Terör devleti kan dökmeye doymuyor diyor...

Terör devleti masumları öldürmeye devam ediyor diyor...

Terör devleti bu katliamlarına devam ederse çok yalnızlaşacak diyor...

Terör devleti son yaptıklarıyla çizmeyi aştı diyor...

Terör devleti geri adım atmazsa ilişkilerimizi gözden geçirmek zorunda kalırız diyor...

Terör devleti bu yaptıklarıyla bütün dünyayı karşısına alıyor diyor...

Terör devletine artık dur denmeli, birileri bir şeyler yapmalı diyor...

Terör devleti dedikleri İsrail, at yarışı spikerliği görevini layıkıyla yerine getiren herkese her defasında gereken cevabı masum çocukları katletmeye devam ederek ve bir yerleri bombalayarak veriyor.

Birileri kola dökmekle, birileri İsrail bayrağını yakmakla, birileri dolara sümkürmekle, birileri her mikrofonu eline aldığında, meydanlarda ya da toplantılarda İsrail'in yaptığı katliamları anlatmakla görevini yerine getirdiğini sanmış muzaffer bir kumandan edası ile evinde rahat uyuyabilir.

Ben kendimi uzun zamandır aşağılanmış, hiçbir şey yapamayan zavallı biri olarak görüyorum.

Halkı Müslüman, ya da adına İslam ülkesi denilen diğer devletlerin ne yapacağını bilemem ama Türkiye'nin elinde çok büyük bir koz var.

"Avrupa halkları bugünkü huzurunu Türkiye'ye borçlu" diyen Cumhurbaşkanımız, adına sığınmacı, göçmen, mülteci ya da ensar dedikleri kim varsa, hepsine diledikleri yere gitme fırsatını vermelidir.

Ki zaten çoğu Türkiye'ye başka ülkelere gitmek için gelenlerdi.
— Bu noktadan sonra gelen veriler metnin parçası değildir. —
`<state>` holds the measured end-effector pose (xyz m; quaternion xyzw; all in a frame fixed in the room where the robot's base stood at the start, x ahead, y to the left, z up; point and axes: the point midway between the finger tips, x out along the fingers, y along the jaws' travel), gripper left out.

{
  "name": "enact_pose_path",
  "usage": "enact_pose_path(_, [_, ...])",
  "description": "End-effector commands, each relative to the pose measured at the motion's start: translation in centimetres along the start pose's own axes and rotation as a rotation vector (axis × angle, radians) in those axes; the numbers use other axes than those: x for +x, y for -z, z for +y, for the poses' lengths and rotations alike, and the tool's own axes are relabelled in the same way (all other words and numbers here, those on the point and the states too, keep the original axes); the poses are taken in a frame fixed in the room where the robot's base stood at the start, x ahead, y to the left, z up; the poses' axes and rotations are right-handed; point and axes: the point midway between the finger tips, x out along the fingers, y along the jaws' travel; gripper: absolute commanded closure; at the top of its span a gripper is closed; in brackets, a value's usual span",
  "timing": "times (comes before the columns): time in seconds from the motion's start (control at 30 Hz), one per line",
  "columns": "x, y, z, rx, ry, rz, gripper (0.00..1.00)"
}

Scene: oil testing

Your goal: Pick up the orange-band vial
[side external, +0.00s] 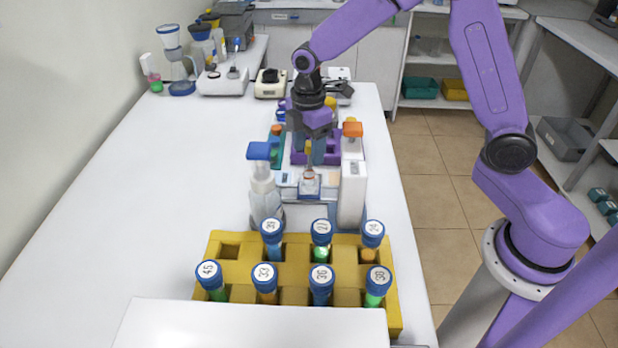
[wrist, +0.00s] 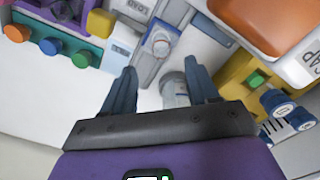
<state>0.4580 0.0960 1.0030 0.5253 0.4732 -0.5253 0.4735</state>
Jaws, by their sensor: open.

Kendilerini Türkiye'de Rehine gibi gören milyonlarca göçmen var.

Türkiye, Türkiye'deki bu milyonlarca göçmeni ya da sığınmacıyı zorla başka ülkelere göndersin demiyoruz, ama gitmek isteyenlere de engel olmamalıdır diyoruz.

Sayın Cumhurbaşkanımızın Avrupa halkları bugünkü huzurunu bize borçlu dedikleri olay bu.

Yani biz kapıları açarsak milyonlarca göçmen ya da sığınmacı Avrupa'ya giderek oradaki halkların huzurunu kaçırır diyor.

Milyonlarca göçmenin kendi iradesiyle Avrupa'ya bildikleri yollardan gitmesi Elbette Avrupa halklarının huzurunu kaçıracaktır.

Huzuru kaçan Avrupa Türkiye ile masaya oturmak zorunda kalacaktır.

Türkiye, Avrupa ülkelerinin İsrail'e destek verdiği sürece göçmen politikasından vazgeçmeyeceğini anlaşılır bir dille söyleyecek ve bunu uygulayacaktır.

İşte o zaman Avrupa Birliği ülkeleri İsrail'e dur diyecek ve İsrail'i katliam politikalarından vazgeçirtecektir.

Türkiye'nin elinde Böylesi bir somut koz varken at yarışı spikerliği görevini ustalıkla oynaması iç politika'ya yönelik bir hamleden başka bir şey değildir.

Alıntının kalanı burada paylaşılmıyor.